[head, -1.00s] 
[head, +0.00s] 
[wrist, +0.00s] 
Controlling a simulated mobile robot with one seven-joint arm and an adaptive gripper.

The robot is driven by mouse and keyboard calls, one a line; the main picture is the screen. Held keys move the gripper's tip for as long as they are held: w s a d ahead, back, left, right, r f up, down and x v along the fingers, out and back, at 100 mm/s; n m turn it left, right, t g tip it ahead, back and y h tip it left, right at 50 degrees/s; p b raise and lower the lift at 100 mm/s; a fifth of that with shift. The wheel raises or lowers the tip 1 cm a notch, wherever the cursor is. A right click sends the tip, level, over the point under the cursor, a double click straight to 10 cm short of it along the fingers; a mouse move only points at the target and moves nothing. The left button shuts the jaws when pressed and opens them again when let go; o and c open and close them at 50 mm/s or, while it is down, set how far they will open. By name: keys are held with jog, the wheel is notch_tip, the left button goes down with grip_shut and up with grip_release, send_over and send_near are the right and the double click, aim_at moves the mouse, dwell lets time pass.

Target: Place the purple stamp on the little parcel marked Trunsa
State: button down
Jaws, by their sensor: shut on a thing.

════════

▸ **Requirement**: Only the lines from the first line of the material above through the line that contains "Controlling a simulated" should be quoted, each one exactly.

▸ **Complete output**:
[head, -1.00s] 
[head, +0.00s] 
[wrist, +0.00s] 
Controlling a simulated mobile robot with one seven-joint arm and an adaptive gripper.

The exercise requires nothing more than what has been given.